CEZAYI KALDIRAN VEYA AZALTAN SEBEPLER
Haksız fiil nedeniyle veya karşılıklı hakaret
Madde 129-” (1) Hakaret suçunun haksız bir fiile tepki olarak işlenmesi halinde, verilecek ceza üçte birine kadar indirilebileceği gibi, ceza vermekten de vazgeçilebilir.
(2) Bu suçun, kasten yaralama suçuna tepki olarak işlenmesi halinde, kişiye ceza verilmez. (3) Hakaret suçunun karşılıklı olarak işlenmesi halinde, olayın mahiyetine göre, taraflardan her ikisi veya biri hakkında verilecek ceza üçte birine kadar indirilebileceği gibi, ceza vermekten de vazgeçilebilir. ”
Türk Ceza Kanunu 129. Maddesinde cezayı kaldıran veya azaltan sebepleri düzenlemiştir. Bu kapsamda suç;
-Haksız bir fiile tepki olarak işlenirse
-Kasten yaralama suçuna tepki olarak işlenirse
-Suç karşılıklı olarak işlenirse
Verilecek ceza azaltılabilir veya ceza verilmekten vazgeçilebilir.
SORUŞTURMA VE KOVUŞTURMA USULÜ, YAPTIRIM
Soruşturma ve kovuşturma koşulu
Madde 131-” (1) Kamu görevlisine karşı görevinden dolayı işlenen hariç; hakaret suçunun soruşturulması ve kovuşturulması, mağdurun şikayetine bağlıdır.

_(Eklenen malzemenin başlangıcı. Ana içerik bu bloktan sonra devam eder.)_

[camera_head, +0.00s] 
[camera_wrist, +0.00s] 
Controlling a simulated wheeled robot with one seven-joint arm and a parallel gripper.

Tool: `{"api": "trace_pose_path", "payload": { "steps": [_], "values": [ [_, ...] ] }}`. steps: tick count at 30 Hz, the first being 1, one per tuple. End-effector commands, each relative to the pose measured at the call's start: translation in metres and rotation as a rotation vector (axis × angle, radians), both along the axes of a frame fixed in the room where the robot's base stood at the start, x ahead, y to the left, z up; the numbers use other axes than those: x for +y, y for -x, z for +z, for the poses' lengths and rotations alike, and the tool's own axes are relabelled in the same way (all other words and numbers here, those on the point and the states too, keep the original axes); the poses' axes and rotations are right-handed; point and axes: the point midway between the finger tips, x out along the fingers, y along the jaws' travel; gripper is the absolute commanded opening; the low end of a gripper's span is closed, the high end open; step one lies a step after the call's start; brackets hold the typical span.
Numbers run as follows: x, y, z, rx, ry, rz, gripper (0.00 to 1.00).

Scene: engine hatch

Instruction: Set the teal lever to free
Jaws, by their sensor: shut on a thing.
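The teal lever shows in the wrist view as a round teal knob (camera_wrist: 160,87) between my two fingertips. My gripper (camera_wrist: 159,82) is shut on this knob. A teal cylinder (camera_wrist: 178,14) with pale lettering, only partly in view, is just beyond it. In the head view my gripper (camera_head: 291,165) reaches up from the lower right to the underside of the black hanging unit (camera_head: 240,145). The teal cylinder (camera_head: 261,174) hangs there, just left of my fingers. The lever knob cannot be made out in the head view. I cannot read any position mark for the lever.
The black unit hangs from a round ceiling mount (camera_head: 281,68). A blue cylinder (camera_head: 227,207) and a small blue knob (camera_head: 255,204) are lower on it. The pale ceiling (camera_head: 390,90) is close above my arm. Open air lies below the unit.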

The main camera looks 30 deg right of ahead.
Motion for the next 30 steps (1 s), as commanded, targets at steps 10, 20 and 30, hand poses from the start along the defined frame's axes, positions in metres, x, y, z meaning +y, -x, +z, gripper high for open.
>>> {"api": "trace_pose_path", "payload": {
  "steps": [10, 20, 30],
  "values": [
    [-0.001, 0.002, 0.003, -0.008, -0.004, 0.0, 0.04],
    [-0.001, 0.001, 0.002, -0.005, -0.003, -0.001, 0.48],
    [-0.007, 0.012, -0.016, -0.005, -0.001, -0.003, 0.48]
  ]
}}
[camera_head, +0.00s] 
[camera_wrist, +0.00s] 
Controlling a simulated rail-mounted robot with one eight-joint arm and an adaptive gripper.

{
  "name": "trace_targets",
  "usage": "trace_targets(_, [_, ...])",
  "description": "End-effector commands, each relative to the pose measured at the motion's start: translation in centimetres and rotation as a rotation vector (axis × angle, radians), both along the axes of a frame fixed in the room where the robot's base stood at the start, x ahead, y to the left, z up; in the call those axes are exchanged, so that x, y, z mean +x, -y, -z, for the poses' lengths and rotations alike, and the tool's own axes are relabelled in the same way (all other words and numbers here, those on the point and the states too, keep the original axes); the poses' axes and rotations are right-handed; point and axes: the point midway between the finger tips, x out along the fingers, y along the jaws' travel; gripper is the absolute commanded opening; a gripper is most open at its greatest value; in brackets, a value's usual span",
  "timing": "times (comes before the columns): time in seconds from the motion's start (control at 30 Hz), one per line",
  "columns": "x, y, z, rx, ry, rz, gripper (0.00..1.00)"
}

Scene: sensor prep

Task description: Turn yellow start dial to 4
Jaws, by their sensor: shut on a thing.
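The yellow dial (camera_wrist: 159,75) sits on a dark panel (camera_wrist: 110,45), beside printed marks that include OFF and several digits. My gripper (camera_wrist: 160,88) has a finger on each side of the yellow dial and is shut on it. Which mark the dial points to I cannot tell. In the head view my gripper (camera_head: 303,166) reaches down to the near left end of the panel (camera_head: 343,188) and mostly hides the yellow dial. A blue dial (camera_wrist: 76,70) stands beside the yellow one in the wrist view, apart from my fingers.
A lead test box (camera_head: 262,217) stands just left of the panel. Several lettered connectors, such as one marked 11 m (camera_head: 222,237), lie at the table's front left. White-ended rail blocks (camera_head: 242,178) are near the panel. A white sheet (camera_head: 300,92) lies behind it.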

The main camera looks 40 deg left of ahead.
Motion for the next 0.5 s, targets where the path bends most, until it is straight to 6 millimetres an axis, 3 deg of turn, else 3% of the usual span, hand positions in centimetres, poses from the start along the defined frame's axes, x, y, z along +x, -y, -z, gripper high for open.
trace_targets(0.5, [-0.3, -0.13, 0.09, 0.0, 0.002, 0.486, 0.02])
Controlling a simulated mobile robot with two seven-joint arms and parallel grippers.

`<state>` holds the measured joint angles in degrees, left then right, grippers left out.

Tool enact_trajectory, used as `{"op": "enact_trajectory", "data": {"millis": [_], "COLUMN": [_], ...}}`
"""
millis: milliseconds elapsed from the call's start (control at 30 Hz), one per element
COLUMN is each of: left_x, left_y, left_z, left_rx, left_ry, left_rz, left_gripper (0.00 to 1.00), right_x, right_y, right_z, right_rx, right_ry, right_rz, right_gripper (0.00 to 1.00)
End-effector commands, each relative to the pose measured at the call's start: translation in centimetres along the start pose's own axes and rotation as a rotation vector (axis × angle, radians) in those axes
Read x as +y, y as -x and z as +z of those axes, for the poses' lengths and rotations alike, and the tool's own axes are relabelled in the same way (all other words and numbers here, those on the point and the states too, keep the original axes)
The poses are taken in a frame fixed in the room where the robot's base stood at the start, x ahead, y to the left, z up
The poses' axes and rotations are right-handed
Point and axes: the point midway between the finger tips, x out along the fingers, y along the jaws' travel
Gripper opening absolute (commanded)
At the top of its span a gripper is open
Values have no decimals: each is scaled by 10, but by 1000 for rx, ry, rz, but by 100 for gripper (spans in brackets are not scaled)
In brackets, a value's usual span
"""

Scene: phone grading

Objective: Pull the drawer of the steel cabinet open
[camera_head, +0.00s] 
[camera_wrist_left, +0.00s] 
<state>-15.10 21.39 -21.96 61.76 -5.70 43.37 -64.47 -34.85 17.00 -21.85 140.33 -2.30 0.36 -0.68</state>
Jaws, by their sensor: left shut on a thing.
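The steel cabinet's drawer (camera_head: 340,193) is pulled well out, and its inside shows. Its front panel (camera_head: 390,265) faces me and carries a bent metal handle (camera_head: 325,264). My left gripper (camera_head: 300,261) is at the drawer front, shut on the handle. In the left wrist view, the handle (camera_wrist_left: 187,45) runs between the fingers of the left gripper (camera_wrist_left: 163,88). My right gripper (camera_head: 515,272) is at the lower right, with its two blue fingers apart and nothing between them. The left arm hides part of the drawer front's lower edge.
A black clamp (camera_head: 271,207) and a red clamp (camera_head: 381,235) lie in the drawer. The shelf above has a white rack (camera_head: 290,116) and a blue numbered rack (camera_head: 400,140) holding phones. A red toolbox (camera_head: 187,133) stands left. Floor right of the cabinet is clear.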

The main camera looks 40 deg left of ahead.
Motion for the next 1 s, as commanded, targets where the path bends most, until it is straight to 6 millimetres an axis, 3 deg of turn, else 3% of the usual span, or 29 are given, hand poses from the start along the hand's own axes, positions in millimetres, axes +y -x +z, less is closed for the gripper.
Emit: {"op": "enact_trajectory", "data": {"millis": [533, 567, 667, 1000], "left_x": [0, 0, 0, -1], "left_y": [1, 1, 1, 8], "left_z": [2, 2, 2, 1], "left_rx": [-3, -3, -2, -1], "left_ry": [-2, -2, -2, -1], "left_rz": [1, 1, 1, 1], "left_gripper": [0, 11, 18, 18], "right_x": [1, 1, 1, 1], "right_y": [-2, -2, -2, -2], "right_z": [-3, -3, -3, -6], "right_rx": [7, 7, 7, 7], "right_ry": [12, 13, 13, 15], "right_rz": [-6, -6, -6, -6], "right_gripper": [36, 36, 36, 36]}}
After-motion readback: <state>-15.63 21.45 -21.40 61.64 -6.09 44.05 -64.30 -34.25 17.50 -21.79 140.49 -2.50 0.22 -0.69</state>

(2) Mağdur, şikayet etmeden önce ölürse, veya suç ölmüş olan kişinin hatırasına karşı işlenmiş ise; ölenin ikinci dereceye kadar üstsoy ve altsoyu, eş veya kardeşleri tarafından şikayette bulunulabilir. ”
Hakaret, şikayete tabi bir suçtur. Ancak suçun kamu görevlisine karşı görevinden dolayı işlenmesi halinde soruşturma ve kovuşturma re’sen yapılır.
Şikayet süresi mağdurun faili ve fiili öğrenmesinden itibaren başlar ve 6 aylık süreye tabidir. Bu
kapsamda dava zaman aşımı süresi de dikkate alınmalıdır. Her halde en geç 8 yıl içinde dava açılması gerekir.
Hakaret suçunun basılmış eser yoluyla işlenmesi durumunda günlük süreli yayınlar bakımından 4 ay, diğer basılmış eserler yönünden 6 aylık dava süreleri öngörülmüştür. Hakaret suçu aynı zamanda uzlaştırmaya tabi bir suçtur. Görevli mahkeme ise asliye ceza mahkemesidir.